Return every record below exactly as written, omitting any pictures.

[Start]

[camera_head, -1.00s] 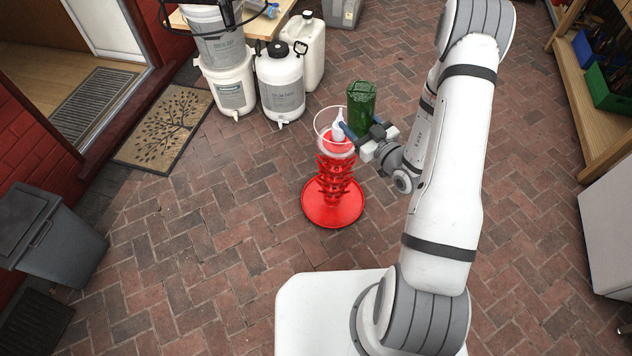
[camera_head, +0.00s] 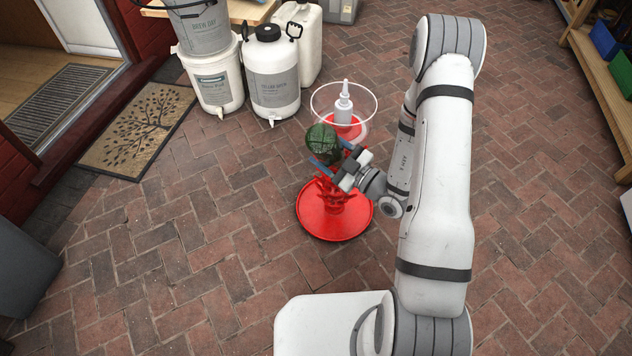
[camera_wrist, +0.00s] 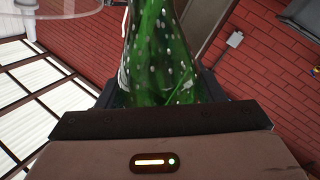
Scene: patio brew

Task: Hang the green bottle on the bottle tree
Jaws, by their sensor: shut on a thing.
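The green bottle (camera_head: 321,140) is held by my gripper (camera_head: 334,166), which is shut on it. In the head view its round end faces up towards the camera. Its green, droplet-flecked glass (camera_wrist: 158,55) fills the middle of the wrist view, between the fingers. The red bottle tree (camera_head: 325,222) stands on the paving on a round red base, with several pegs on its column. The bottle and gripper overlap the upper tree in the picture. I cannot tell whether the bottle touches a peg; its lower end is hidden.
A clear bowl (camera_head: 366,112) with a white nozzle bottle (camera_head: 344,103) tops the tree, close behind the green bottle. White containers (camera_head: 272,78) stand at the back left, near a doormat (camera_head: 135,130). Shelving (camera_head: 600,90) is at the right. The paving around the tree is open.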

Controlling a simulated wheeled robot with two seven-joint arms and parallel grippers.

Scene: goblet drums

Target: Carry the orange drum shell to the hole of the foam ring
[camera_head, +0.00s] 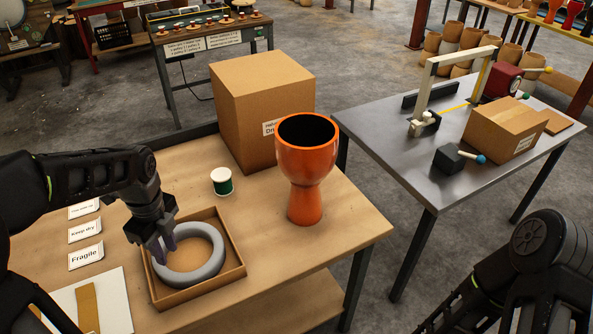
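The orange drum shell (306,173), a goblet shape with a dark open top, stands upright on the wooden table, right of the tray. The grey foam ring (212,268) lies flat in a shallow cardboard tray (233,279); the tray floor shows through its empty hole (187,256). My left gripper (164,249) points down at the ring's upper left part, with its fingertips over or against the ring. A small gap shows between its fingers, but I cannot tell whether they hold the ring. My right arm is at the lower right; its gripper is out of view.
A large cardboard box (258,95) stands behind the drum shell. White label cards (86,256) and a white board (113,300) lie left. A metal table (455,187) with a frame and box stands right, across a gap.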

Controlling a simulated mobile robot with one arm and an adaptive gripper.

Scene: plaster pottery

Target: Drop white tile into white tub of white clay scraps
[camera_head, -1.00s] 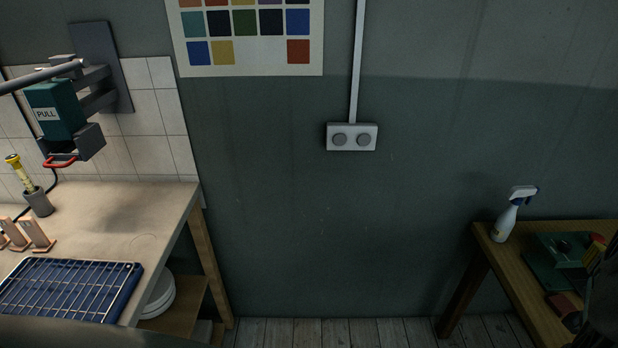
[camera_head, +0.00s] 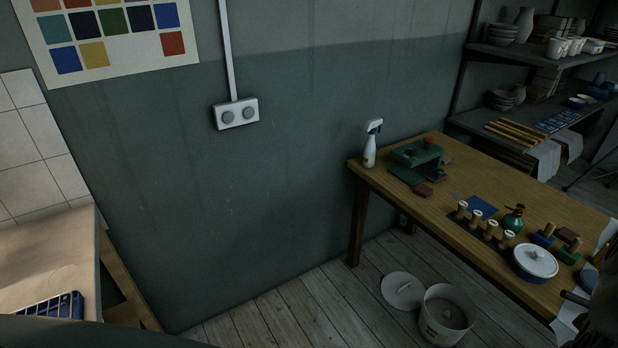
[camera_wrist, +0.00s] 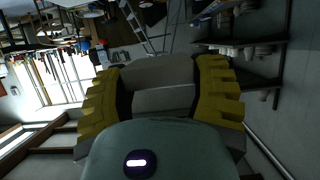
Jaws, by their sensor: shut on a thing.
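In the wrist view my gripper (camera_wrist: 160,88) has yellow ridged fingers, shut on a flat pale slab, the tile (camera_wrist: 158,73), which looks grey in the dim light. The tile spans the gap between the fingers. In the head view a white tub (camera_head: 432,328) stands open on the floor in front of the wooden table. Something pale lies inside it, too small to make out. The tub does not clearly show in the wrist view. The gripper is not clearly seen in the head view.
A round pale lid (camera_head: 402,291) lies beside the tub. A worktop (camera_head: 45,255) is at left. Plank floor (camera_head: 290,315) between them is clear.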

[End]

# [WRITTEN SOLUTION]
[camera_head, -1.00s] 
[camera_head, +0.00s] 
[camera_wrist, +0.00s] 
Scene: patio brew

Task: Hang the green bottle on the bottle tree
Jaws, by their sensor: shut on a thing.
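The green bottle (camera_head: 321,140) is held by my gripper (camera_head: 334,166), which is shut on it. In the head view its round end faces up towards the camera. Its green, droplet-flecked glass (camera_wrist: 158,55) fills the middle of the wrist view, between the fingers. The red bottle tree (camera_head: 325,222) stands on the paving on a round red base, with several pegs on its column. The bottle and gripper overlap the upper tree in the picture. I cannot tell whether the bottle touches a peg; its lower end is hidden.
A clear bowl (camera_head: 366,112) with a white nozzle bottle (camera_head: 344,103) tops the tree, close behind the green bottle. White containers (camera_head: 272,78) stand at the back left, near a doormat (camera_head: 135,130). Shelving (camera_head: 600,90) is at the right. The paving around the tree is open.

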Controlling a simulated wheeled robot with two seven-joint arms and parallel grippers.

Scene: goblet drums

Target: Carry the orange drum shell to the hole of the foam ring
[camera_head, +0.00s] 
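The orange drum shell (306,173), a goblet shape with a dark open top, stands upright on the wooden table, right of the tray. The grey foam ring (212,268) lies flat in a shallow cardboard tray (233,279); the tray floor shows through its empty hole (187,256). My left gripper (164,249) points down at the ring's upper left part, with its fingertips over or against the ring. A small gap shows between its fingers, but I cannot tell whether they hold the ring. My right arm is at the lower right; its gripper is out of view.
A large cardboard box (258,95) stands behind the drum shell. White label cards (86,256) and a white board (113,300) lie left. A metal table (455,187) with a frame and box stands right, across a gap.

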Controlling a simulated mobile robot with one arm and an adaptive gripper.

Scene: plaster pottery

Target: Drop white tile into white tub of white clay scraps
[camera_head, -1.00s] 
[camera_head, +0.00s] 
[camera_wrist, +0.00s] 
Jaws, by their sensor: shut on a thing.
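In the wrist view my gripper (camera_wrist: 160,88) has yellow ridged fingers, shut on a flat pale slab, the tile (camera_wrist: 158,73), which looks grey in the dim light. The tile spans the gap between the fingers. In the head view a white tub (camera_head: 432,328) stands open on the floor in front of the wooden table. Something pale lies inside it, too small to make out. The tub does not clearly show in the wrist view. The gripper is not clearly seen in the head view.
A round pale lid (camera_head: 402,291) lies beside the tub. A worktop (camera_head: 45,255) is at left. Plank floor (camera_head: 290,315) between them is clear.

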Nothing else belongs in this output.